Friday, June 15, 2012

June 15, 1994 - Ruth Bader Ginsburg Named to Supreme Court by President Bill Clinton


"My mother told me to be a lady. And for her, that meant be your own person, be independent."

"We live in an age in which the fundamental principles to which we subscribe -- liberty, equality and justice for all -- are encountering extraordinary challenges, ... But it is also an age in which we can join hands with others who hold to those principles and face similar challenges.”

"Women will only have true equality when men share with them the responsibility of bringing up the next generation."

It is not women's liberation, it is women's and men's liberation."  

"Every constitution written since the end of World War II includes a provision that men and women are citizens of equal stature. Ours does not."
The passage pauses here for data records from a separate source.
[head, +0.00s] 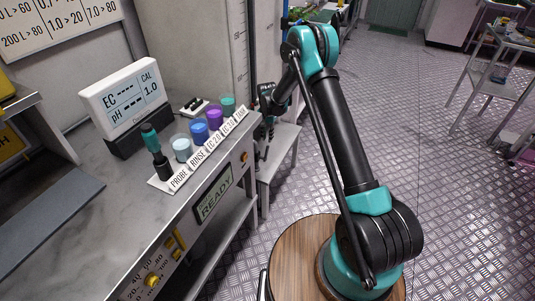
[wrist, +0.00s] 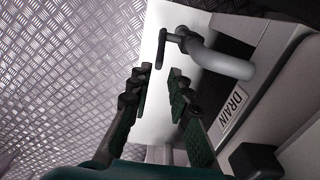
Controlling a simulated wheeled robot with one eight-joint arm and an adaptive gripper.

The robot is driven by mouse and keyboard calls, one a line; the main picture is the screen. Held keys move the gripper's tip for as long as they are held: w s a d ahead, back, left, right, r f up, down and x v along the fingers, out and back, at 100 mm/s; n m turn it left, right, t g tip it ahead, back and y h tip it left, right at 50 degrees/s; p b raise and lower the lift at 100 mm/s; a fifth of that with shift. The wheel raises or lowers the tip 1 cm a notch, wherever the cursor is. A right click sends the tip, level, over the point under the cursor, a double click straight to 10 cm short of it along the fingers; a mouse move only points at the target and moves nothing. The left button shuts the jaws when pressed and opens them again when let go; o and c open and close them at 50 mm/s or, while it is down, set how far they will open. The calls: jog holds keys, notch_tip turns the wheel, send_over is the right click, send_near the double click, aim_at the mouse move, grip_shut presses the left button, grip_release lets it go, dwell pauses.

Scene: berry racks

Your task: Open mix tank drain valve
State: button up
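The drain valve shows in the wrist view as a pale curved spout (wrist: 225,62) with a small dark lever handle (wrist: 161,48) at its end. A "DRAIN" label (wrist: 232,110) is beside the spout. My gripper (wrist: 159,80) is open, with its two dark green fingers apart and nothing between them. The lever lies just past the fingertips in the picture, roughly in line with the gap; I cannot tell the exact distance. In the head view my gripper (head: 266,98) is by the tall pale tank (head: 190,40) with a scale strip; the valve is hidden there.
A steel bench (head: 75,185) on the left carries an EC/pH meter (head: 122,98) and a rack of colored cups (head: 199,131). A low stand (head: 283,145) is below my gripper. A metal cart (head: 495,70) stands at right. The tread-plate floor between is clear.

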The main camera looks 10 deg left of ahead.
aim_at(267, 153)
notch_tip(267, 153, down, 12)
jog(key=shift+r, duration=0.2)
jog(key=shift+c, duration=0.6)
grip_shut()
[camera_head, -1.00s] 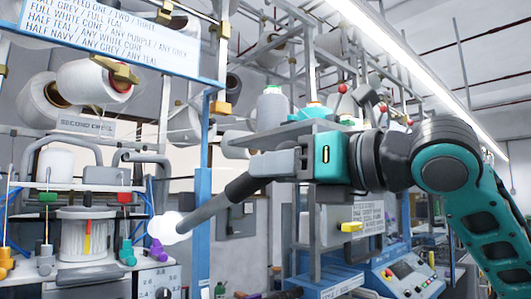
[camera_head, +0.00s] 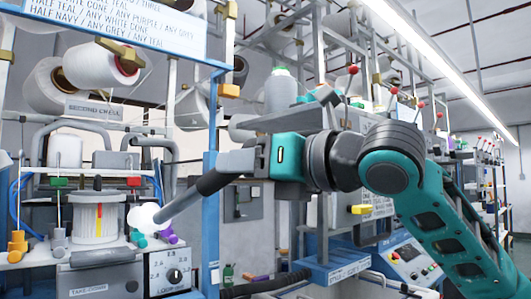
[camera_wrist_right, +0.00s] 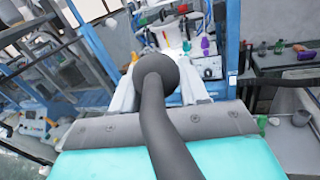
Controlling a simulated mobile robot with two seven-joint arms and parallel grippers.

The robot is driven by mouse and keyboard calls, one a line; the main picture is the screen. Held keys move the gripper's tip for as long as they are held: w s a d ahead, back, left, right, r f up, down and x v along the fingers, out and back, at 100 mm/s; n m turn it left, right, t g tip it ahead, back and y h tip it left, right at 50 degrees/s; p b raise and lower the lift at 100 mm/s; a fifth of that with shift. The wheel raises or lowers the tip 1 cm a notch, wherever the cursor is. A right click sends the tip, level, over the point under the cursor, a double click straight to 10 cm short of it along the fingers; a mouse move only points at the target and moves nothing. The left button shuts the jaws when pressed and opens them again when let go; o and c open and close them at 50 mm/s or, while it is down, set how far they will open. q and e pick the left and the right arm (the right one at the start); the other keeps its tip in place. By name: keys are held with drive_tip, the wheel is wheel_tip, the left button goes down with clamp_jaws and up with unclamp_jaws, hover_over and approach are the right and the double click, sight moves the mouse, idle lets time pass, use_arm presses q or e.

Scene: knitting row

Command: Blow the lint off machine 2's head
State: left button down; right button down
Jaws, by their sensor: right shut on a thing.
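The knitting head (camera_head: 96,222), a pale ribbed drum with a red and yellow mark, stands on the machine at the left of the head view. No machine number is readable there, and I cannot make out lint. My right gripper (camera_head: 232,170) is shut on a dark air nozzle (camera_head: 195,190), tilted down to the left. A white rounded puff (camera_head: 146,218) at its tip is just right of the drum; I cannot tell if they touch. In the right wrist view the nozzle (camera_wrist_right: 163,112) points away toward the machine, between the fingers. My left gripper is out of view.
Coloured pegs (camera_head: 168,232) stand close beside the nozzle tip. A blue post (camera_head: 209,215) rises just behind the nozzle. White yarn cones (camera_head: 100,65) hang above the head. A control panel (camera_head: 410,257) stands at the lower right.

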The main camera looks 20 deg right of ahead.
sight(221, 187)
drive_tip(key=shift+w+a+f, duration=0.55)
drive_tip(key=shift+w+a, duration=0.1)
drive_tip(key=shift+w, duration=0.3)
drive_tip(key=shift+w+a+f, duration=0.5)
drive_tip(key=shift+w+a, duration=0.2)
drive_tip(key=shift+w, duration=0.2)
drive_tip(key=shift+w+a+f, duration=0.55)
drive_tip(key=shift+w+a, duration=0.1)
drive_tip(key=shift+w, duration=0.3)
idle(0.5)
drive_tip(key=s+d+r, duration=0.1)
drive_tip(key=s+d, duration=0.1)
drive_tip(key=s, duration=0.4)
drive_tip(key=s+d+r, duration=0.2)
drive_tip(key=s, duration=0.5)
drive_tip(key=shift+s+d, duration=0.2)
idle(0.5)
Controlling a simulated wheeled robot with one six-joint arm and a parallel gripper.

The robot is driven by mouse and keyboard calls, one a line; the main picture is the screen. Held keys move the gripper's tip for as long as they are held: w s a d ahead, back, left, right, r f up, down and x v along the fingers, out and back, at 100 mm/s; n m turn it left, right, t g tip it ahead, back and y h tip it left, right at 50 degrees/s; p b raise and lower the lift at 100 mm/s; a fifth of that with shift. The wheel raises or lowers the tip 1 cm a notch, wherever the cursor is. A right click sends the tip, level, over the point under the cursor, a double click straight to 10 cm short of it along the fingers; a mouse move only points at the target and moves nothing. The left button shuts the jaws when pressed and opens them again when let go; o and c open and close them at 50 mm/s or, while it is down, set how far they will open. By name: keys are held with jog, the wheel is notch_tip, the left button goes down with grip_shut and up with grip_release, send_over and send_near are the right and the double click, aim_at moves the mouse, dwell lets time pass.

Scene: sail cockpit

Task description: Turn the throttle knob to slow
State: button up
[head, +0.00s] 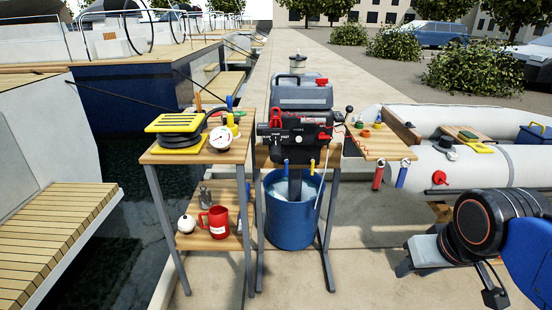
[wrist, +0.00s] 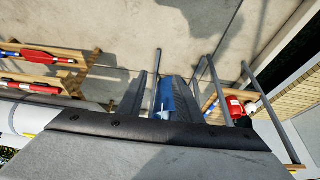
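The outboard motor (head: 302,97) stands upright over a blue water tub (head: 291,228). Its dark front panel (head: 296,146) carries white lettering too small to read surely. A red knob-like part (head: 276,118) sits at the panel's left, and a smaller red part (head: 325,137) at its right. I cannot tell for sure which is the throttle knob or its setting. My gripper (head: 408,264) is at the lower right in the head view, well apart from the motor.
Left of the motor, a wooden stand (head: 190,152) holds a yellow-and-black item (head: 178,128), a gauge (head: 221,138) and, below, a red mug (head: 216,221). A wooden side table (head: 385,150) and grey inflatable boat (head: 480,160) are right. Dock floor in front is clear.

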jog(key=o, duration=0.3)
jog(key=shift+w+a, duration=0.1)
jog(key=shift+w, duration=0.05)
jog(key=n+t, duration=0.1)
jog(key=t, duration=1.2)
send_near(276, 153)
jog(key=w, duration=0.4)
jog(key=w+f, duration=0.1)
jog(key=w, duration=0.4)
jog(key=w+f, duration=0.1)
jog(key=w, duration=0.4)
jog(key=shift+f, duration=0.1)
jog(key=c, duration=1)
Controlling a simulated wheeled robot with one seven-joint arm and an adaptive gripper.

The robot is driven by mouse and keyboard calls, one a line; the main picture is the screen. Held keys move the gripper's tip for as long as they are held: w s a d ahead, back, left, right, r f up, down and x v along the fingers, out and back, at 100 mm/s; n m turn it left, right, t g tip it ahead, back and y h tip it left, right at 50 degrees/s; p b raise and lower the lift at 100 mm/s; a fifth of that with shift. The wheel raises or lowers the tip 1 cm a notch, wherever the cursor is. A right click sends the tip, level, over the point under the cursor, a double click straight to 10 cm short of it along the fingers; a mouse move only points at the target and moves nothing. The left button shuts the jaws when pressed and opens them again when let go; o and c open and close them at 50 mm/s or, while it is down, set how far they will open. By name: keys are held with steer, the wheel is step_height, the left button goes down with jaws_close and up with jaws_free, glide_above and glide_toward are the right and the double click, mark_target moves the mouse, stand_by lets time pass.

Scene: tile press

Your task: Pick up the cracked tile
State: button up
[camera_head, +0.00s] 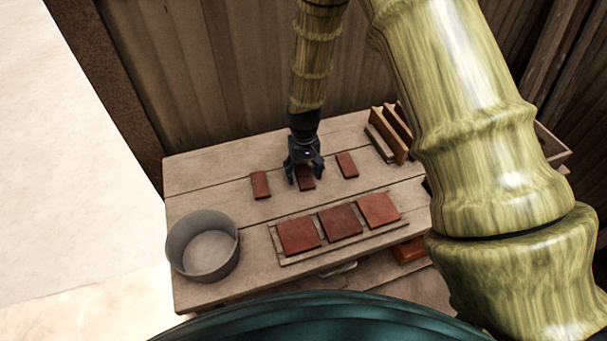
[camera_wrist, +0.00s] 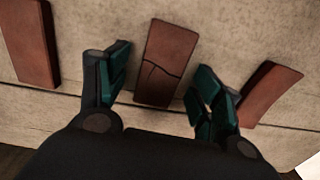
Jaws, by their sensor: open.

Today, we celebrate the life and work of Ruth Bader Ginsburg, the second woman ever to serve as a U.S. Supreme Court Justice. A long-time women's rights advocate, Justice Ginsburg suggests to us that to be a "lady" is to be an independent thinker and an activist committed to equality. This contrasts sharply with the traditional definition of lady as a genteel (and generally subdued) woman of a respected social position, yet is a more apt definition for the twenty-first century, suggesting that the true measure of "class" is the degree to which a woman follows her own internal compass rather than conforming to society's norms.